- [Problem to solve]: Extract the listing in its entirety, keeping each line identical to the original.

- [Given information]:
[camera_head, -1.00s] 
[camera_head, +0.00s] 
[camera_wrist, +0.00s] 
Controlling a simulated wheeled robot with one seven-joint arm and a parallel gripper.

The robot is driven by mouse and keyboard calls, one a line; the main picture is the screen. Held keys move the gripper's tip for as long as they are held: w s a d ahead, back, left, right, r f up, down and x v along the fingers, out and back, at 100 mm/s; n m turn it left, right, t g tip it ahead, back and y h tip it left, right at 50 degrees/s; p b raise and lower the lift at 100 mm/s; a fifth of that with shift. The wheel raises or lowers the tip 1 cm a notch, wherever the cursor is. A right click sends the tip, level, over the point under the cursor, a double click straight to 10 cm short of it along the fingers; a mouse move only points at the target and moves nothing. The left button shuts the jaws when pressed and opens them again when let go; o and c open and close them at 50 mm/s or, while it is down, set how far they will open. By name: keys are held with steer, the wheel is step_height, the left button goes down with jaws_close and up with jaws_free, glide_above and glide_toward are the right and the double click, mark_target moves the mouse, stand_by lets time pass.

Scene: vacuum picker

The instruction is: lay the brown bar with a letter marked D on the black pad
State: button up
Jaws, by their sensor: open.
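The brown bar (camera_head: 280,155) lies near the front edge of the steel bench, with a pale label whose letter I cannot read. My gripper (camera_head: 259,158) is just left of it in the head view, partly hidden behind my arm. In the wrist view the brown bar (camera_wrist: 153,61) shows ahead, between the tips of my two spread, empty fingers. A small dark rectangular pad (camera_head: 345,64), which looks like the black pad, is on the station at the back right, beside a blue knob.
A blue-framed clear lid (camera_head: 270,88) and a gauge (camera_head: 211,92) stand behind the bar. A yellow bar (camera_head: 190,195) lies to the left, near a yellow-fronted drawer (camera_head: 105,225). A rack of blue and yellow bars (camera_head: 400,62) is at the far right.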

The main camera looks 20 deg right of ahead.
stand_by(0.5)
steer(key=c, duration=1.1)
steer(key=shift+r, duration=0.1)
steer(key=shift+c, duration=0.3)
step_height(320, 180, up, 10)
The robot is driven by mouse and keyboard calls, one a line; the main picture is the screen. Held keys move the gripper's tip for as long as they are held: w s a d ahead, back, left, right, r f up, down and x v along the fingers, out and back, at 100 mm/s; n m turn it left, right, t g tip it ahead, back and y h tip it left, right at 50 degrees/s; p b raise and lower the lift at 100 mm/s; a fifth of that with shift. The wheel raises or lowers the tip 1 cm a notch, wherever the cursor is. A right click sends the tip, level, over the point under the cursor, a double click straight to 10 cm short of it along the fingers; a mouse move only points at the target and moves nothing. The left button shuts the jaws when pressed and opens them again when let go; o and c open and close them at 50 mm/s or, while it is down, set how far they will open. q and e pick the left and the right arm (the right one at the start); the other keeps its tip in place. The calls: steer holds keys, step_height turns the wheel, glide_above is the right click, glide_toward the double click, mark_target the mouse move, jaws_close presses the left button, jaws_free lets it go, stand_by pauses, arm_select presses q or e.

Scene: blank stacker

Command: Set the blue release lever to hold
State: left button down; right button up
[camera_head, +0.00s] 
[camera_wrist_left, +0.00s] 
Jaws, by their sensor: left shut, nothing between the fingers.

- [Exercise output]:
[camera_head, -1.00s] 
[camera_head, +0.00s] 
[camera_wrist, +0.00s] 
Controlling a simulated wheeled robot with one seven-joint arm and a parallel gripper.

The robot is driven by mouse and keyboard calls, one a line; the main picture is the screen. Held keys move the gripper's tip for as long as they are held: w s a d ahead, back, left, right, r f up, down and x v along the fingers, out and back, at 100 mm/s; n m turn it left, right, t g tip it ahead, back and y h tip it left, right at 50 degrees/s; p b raise and lower the lift at 100 mm/s; a fifth of that with shift. The wheel raises or lowers the tip 1 cm a notch, wherever the cursor is. A right click sends the tip, level, over the point under the cursor, a double click straight to 10 cm short of it along the fingers; a mouse move only points at the target and moves nothing. The left button shuts the jaws when pressed and opens them again when let go; o and c open and close them at 50 mm/s or, while it is down, set how far they will open. By name: keys are held with steer, the wheel is step_height, the left button goes down with jaws_close and up with jaws_free, glide_above and glide_toward are the right and the double click, mark_target moves the mouse, stand_by lets time pass.

Scene: vacuum picker

The instruction is: lay the brown bar with a letter marked D on the black pad
State: button up
Jaws, by their sensor: open.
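The brown bar (camera_head: 280,155) lies near the front edge of the steel bench, with a pale label whose letter I cannot read. My gripper (camera_head: 259,158) is just left of it in the head view, partly hidden behind my arm. In the wrist view the brown bar (camera_wrist: 153,61) shows ahead, between the tips of my two spread, empty fingers. A small dark rectangular pad (camera_head: 345,64), which looks like the black pad, is on the station at the back right, beside a blue knob.
A blue-framed clear lid (camera_head: 270,88) and a gauge (camera_head: 211,92) stand behind the bar. A yellow bar (camera_head: 190,195) lies to the left, near a yellow-fronted drawer (camera_head: 105,225). A rack of blue and yellow bars (camera_head: 400,62) is at the far right.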

The main camera looks 20 deg right of ahead.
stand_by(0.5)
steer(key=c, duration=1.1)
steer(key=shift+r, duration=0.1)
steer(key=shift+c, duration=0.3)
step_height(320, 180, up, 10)
The robot is driven by mouse and keyboard calls, one a line; the main picture is the screen. Held keys move the gripper's tip for as long as they are held: w s a d ahead, back, left, right, r f up, down and x v along the fingers, out and back, at 100 mm/s; n m turn it left, right, t g tip it ahead, back and y h tip it left, right at 50 degrees/s; p b raise and lower the lift at 100 mm/s; a fifth of that with shift. The wheel raises or lowers the tip 1 cm a notch, wherever the cursor is. A right click sends the tip, level, over the point under the cursor, a double click straight to 10 cm short of it along the fingers; a mouse move only points at the target and moves nothing. The left button shuts the jaws when pressed and opens them again when let go; o and c open and close them at 50 mm/s or, while it is down, set how far they will open. q and e pick the left and the right arm (the right one at the start); the other keeps its tip in place. The calls: steer holds keys, step_height turns the wheel, glide_above is the right click, glide_toward the double click, mark_target the mouse move, jaws_close presses the left button, jaws_free lets it go, stand_by pauses, arm_select presses q or e.

Scene: blank stacker

Command: Set the blue release lever to hold
State: left button down; right button up
[camera_head, +0.00s] 
[camera_wrist_left, +0.00s] 
Jaws, by their sensor: left shut, nothing between the fingers.

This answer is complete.